Retype, exactly as written, every line from the one containing "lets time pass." down to the one containing "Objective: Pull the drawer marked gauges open", including both, and nothing else.

** Start of Data for the task **

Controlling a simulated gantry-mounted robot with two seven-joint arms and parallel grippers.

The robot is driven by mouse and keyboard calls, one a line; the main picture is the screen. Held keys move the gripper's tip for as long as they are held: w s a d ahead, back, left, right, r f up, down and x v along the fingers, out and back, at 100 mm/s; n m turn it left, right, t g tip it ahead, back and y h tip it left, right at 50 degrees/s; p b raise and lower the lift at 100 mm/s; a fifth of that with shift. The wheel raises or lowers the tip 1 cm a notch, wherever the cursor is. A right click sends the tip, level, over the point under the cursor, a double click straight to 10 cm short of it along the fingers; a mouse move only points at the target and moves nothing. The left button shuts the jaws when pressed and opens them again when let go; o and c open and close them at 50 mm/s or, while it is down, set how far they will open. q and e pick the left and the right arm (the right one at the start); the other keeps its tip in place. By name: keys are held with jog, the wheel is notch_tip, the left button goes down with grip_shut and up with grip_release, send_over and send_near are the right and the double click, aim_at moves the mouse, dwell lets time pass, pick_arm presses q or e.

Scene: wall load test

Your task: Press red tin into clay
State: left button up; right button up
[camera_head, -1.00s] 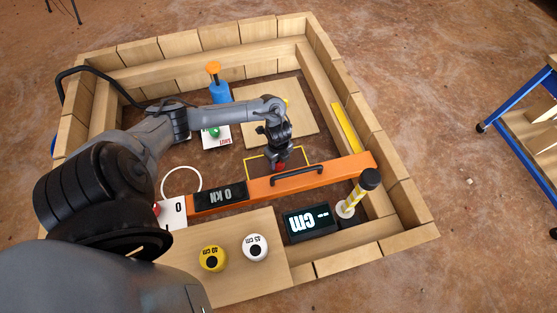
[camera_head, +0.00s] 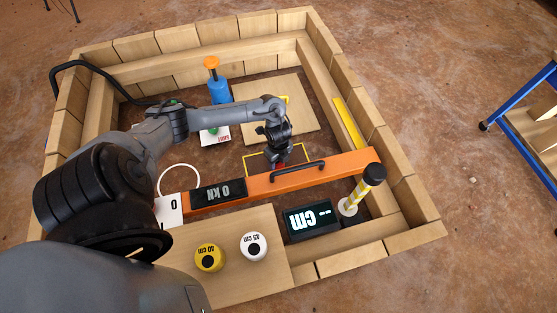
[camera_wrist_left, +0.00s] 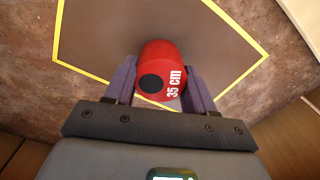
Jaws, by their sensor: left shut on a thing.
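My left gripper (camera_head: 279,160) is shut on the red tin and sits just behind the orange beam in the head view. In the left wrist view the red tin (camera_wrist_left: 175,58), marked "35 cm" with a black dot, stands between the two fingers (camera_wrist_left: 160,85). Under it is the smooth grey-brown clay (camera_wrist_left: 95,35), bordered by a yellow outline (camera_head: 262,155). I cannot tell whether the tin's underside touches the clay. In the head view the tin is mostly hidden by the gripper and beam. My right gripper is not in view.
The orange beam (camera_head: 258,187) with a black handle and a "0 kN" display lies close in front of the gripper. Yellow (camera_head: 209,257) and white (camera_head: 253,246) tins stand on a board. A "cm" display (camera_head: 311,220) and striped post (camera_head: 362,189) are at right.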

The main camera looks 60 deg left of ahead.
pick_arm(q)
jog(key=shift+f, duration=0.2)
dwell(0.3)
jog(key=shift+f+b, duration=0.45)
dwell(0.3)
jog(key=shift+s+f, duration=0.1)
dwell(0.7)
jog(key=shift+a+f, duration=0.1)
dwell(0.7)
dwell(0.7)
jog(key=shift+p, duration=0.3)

** End of Data for the task **
** Start of Data for the task **

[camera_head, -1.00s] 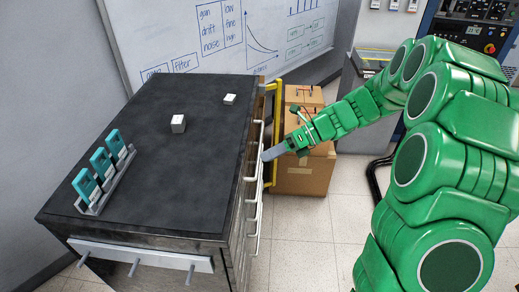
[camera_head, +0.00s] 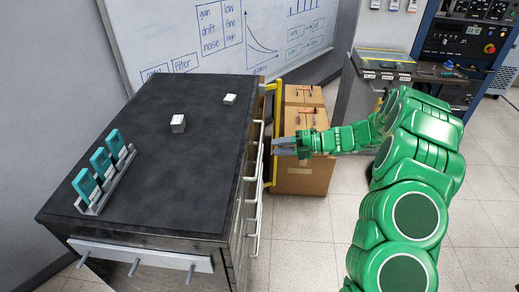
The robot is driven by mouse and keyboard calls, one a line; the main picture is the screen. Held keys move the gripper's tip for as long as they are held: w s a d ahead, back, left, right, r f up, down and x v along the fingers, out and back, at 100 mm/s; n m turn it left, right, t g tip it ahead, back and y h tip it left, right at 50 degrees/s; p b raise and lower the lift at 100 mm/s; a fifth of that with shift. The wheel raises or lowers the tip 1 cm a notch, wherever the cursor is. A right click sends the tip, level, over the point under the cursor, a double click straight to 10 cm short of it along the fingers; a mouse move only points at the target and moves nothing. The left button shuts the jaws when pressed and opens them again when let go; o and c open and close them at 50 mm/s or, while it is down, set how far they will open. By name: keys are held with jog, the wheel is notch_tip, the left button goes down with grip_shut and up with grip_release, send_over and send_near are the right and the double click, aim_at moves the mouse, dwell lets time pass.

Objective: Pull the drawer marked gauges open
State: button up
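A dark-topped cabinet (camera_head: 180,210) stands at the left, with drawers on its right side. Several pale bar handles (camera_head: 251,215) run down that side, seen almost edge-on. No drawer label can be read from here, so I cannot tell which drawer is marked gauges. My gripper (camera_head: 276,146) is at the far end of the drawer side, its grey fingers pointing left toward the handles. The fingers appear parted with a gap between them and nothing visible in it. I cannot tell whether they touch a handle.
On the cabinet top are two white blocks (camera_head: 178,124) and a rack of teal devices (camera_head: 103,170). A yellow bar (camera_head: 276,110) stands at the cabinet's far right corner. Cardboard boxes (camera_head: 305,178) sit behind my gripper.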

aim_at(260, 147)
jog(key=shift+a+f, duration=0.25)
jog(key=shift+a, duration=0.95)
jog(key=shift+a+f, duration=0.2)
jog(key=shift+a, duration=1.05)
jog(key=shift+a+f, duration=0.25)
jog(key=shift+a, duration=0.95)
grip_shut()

** End of Data for the task **

__Exercise result__.
The robot is driven by mouse and keyboard calls, one a line; the main picture is the screen. Held keys move the gripper's tip for as long as they are held: w s a d ahead, back, left, right, r f up, down and x v along the fingers, out and back, at 100 mm/s; n m turn it left, right, t g tip it ahead, back and y h tip it left, right at 50 degrees/s; p b raise and lower the lift at 100 mm/s; a fifth of that with shift. The wheel raises or lowers the tip 1 cm a notch, wherever the cursor is. A right click sends the tip, level, over the point under the cursor, a double click straight to 10 cm short of it along the fingers; a mouse move only points at the target and moves nothing. The left button shuts the jaws when pressed and opens them again when let go; o and c open and close them at 50 mm/s or, while it is down, set how far they will open. By name: keys are held with jog, the wheel is notch_tip, the left button goes down with grip_shut and up with grip_release, send_over and send_near are the right and the double click, aim_at moves the mouse, dwell lets time pass.

Objective: Pull the drawer marked gauges open

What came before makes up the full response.